Die johanneische Erzählung von der Begegnung Jesu mit der samaritanischen Frau am Jakobsbrunnen (Joh 4,1-42) ist ein Stück großer theologischer Darstellungskunst des vierten Evangelisten. Aus einer ganz alltäglichen Szene entwickelt er ein Geflecht aus sprachlichen, historischen und theologischen Anspielungen und verleiht damit der Episode eine tiefe Symbolik, die das religionsgeschichtliche Verhältnis zwischen Juda und Samaria beleuchtet.[1]

Der erzählerische Rahmen der Geschichte ist schnell zusammengefaßt: Auf dem Weg von Judäa nach Galiläa läßt sich Jesus um die Mittagszeit an der Jakobsquelle nieder (4,1-6). Als eine samaritanische Frau zum Wasserschöpfen kommt, entwickelt sich ein intensives Gespräch, das seinen Ausgangspunkt im Verhältnis von Juden und Samaritanern hat, aber bald sein eigentliches Thema findet: die Offenbarung Jesu. Johannes schildert damit offenbar nicht lediglich eine einmalige und individuelle Begebenheit, sondern stellt das Offenbarungsgeschehen in den religionsgeschichtlichen und theologischen Zusammenhang des Volkes Israel.

Die Ortsangabe "Quelle Jakobs" (4,6) deutet schon das Thema der Szene an: sie weist nämlich hin auf den gemeinsamen Ursprung von Samaritanern und Juden in ihrem Stammvater Jakob (= Israel). Dort, in diesem Quell Jakobs, begann die Geschichte der zwölf Stämme Israels. Und trotz der späteren Verzweigung ihres Weges durch Eroberung, Verbannung, Exil und Rückkehr bleibt dieser Ursprung das Verbindende zwischen Juda, dem israelitischen Südreich, und Samaria, dem Zehn-Stämme-Reich im Norden, das seinen Namen der alten israelitischen Königsresidenz Schomron verdankt. Die Begegnung zwischen Jesus und der Samaritanerin an diesem Ort ist also eine Begegnung an der gemeinsamen religiösen und geschichtlichen Wurzel. Deshalb kann man sagen: die Topographie der Erzählung zeigt sich uns als eine vor allem theologische Topographie.
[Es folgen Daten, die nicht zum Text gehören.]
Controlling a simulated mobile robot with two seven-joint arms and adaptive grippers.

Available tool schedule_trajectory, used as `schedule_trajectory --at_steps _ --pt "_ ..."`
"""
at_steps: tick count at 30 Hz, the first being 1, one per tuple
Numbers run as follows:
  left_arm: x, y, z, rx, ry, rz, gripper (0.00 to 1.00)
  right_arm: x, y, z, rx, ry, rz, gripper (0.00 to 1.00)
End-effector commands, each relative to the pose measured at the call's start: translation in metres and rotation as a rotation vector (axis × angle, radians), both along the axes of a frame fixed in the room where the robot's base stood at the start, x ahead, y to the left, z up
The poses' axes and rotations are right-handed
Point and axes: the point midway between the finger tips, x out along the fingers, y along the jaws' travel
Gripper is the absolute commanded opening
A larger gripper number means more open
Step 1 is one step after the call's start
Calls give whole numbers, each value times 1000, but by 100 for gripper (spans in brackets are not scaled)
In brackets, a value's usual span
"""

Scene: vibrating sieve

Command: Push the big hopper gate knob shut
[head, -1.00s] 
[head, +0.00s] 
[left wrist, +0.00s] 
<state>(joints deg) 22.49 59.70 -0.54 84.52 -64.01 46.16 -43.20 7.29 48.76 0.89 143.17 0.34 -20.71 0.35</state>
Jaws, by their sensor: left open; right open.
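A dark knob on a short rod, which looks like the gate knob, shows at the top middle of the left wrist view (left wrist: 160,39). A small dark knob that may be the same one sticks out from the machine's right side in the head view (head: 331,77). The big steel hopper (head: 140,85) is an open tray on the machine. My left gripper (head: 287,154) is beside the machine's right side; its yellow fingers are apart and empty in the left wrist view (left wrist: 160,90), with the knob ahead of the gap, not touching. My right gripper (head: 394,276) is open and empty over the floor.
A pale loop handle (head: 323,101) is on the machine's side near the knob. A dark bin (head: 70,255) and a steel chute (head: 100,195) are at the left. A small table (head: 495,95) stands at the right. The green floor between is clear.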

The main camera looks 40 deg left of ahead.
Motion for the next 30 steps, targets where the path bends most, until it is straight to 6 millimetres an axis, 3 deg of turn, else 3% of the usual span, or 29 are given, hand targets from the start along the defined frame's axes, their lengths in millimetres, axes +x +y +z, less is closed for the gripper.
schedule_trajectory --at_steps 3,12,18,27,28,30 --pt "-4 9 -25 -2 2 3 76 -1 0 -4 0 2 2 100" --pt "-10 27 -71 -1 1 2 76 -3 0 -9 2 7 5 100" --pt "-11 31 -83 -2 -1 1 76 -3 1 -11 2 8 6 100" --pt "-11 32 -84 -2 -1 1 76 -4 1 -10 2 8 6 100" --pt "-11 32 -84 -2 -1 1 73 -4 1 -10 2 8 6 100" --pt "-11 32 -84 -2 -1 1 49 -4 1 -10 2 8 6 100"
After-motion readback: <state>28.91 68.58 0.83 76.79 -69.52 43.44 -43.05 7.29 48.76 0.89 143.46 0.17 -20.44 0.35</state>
Das Verhältnis zwischen Juda und Samaria wird auch gleich zu Anfang des Gesprächs zum Thema gemacht. Die Spaltung innerhalb des israelitischen Volkes findet ihren Ausdruck in der verwunderten Frage der Frau, wie denn Jesus als ein Jude von einer Samaritanerin zu trinken begehren könne, denn: "Juden verkehren doch nicht mit Samaritanern" (4,9). Mit dieser Einleitung ist der Rahmen des folgenden Gesprächs abgesteckt. Es geht um die Person Jesu im Spannungsfeld zwischen Juda und Samaria. Damit gewinnt der Rahmen eine entscheidende Funktion für die Deutung der ganzen Szene, insbesondere auch für das Verständnis des im weiteren Verlauf des Gesprächs merkwürdig abrupt einsetzenden kurzen Dialogs zwischen Jesus und der samaritanischen Frau über ihre "Männergeschichten" (Joh 4,16-19).
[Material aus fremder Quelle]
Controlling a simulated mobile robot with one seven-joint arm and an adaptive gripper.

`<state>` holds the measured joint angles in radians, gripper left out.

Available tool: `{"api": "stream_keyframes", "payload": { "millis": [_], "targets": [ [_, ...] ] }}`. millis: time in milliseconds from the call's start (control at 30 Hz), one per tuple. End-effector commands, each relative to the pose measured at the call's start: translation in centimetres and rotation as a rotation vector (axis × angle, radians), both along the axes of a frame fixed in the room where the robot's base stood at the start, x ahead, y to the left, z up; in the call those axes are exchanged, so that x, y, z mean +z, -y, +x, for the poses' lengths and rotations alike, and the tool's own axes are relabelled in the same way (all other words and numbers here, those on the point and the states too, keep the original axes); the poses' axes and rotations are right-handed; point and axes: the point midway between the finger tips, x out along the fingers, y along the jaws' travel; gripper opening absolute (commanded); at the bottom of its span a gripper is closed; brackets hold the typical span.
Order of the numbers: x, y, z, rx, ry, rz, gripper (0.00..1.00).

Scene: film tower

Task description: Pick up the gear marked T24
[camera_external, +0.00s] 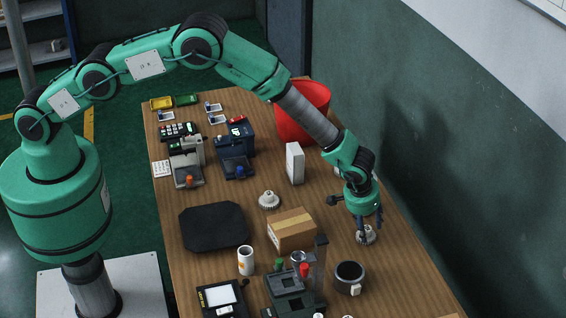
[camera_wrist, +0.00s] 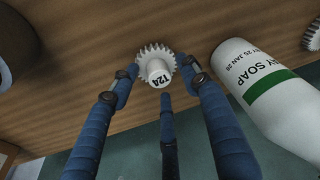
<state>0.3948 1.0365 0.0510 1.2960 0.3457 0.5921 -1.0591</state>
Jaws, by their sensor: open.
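The white toothed gear marked T24 (camera_wrist: 157,66) lies on the wooden table, its raised hub facing my wrist camera. In the external view the gear (camera_external: 365,237) is near the table's right edge, partly hidden by my fingers. My gripper (camera_external: 367,228) points down over it. In the wrist view my gripper (camera_wrist: 161,76) is open, with blue fingers spread to the left, right and near side of the gear. I cannot tell whether any fingertip touches it.
A white soap bottle (camera_wrist: 268,92) is close on the right in the wrist view. A second gear (camera_external: 269,200) stands mid-table. A cardboard box (camera_external: 292,231) and a dark mug (camera_external: 349,274) are near my gripper. A red bin (camera_external: 303,108) is farther back.

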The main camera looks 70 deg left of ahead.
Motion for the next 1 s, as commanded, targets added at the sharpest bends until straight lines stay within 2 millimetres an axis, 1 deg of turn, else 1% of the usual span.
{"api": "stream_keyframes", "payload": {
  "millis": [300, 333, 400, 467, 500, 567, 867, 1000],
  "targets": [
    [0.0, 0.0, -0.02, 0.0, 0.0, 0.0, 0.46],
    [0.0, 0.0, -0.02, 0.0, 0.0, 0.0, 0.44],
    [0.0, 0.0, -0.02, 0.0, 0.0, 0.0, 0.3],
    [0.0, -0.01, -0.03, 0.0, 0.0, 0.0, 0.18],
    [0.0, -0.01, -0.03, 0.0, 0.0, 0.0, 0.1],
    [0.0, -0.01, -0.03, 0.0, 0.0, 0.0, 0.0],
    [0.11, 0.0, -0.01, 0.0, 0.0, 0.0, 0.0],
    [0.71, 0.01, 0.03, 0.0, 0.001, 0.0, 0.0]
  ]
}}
Dem Abschnitt Joh 4,16-19 geht ein längerer Dialog voraus, in dem Jesus der Frau zu erklären versucht, warum nicht er auf ihr Wasser angewiesen ist, sondern sie vielmehr auf das Wasser, das er ihr bieten kann. Dieses "lebendige Wasser" ist geeignet, den existentiellen Durst der Frau zu löschen:
"Wer aber von dem Wasser trinkt, das ich ihm gebe, der wird in Ewigkeit nicht dürsten, sondern das Wasser, das ich ihm gebe, wird in ihm zu einer Wasserquelle, die sprudelt zum ewigen Leben. Die Frau sagt zu ihm: Herr, gib mir dieses Wasser, damit ich nicht mehr dürste und hierher kommen muß, um zu schöpfen" (4,14-15).
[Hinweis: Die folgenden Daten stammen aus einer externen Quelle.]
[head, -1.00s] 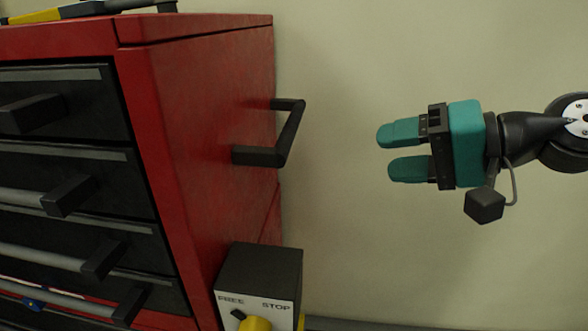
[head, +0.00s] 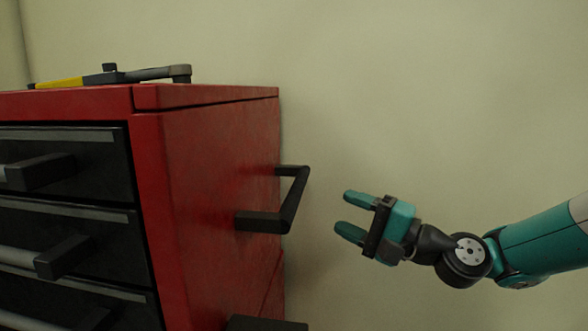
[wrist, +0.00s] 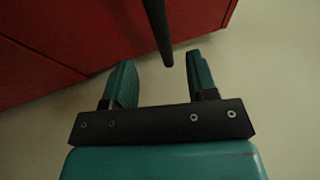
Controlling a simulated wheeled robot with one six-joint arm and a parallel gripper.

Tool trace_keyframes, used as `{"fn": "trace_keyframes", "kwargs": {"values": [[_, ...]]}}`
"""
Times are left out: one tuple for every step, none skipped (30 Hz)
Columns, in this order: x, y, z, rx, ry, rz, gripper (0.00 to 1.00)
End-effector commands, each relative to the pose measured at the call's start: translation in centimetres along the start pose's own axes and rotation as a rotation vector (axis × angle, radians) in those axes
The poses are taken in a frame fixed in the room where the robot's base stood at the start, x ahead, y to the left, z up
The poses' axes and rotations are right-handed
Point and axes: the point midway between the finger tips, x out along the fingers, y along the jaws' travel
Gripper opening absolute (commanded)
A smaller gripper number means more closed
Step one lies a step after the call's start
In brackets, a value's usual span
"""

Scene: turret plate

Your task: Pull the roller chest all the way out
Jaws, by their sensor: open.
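The red roller chest (head: 205,190) with black drawers stands at the left in the head view. A black side handle (head: 262,222) sticks out from its right side; its bar also shows in the wrist view (wrist: 157,30). My gripper (head: 349,212) is open and empty, a short way right of the handle and apart from it in the head view. In the wrist view the bar's end lies just ahead of and between the two teal fingertips (wrist: 160,72). The chest's red side (wrist: 60,45) fills the upper left there. The chest's lower part is out of view.
A tool with a yellow grip (head: 60,84) lies on the chest top. A plain pale wall (head: 440,90) stands behind, with free room around my arm.

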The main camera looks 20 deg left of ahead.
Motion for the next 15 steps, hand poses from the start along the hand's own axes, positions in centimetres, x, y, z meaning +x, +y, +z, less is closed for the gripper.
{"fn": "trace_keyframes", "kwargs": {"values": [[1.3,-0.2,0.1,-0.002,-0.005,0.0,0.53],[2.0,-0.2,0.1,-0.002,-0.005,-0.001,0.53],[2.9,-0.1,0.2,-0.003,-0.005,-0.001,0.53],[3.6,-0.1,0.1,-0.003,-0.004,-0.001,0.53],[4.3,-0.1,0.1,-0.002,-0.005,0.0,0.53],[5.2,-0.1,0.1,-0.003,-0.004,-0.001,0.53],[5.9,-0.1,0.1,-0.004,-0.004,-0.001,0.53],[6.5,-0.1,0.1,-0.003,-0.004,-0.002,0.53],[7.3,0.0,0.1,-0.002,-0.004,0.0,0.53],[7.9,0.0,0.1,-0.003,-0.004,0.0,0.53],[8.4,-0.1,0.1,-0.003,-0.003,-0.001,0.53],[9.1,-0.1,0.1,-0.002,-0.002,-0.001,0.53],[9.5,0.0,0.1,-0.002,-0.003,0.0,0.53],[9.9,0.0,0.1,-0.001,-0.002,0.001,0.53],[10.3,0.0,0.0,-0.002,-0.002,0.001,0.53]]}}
Auf diese Bitte der Frau antwortet Jesus nun nicht direkt, sondern wendet sich scheinbar einem ganz anderen Thema zu:
"Er sagt zu ihr: Geh hin, ruf deinen Mann und komm hierher! Die Frau antwortete und sprach zu ihm: Ich habe keinen Mann. Jesus sagt zu ihr: Recht hast du gesprochen: Ich habe keinen Mann. Denn fünf Männer hattest du, und der, den du jetzt hast, ist nicht dein Mann. Dies hast du wahr geredet. Die Frau sagt zu ihm: Herr, ich schaue, daß du ein Prophet bist!" (4,16-19)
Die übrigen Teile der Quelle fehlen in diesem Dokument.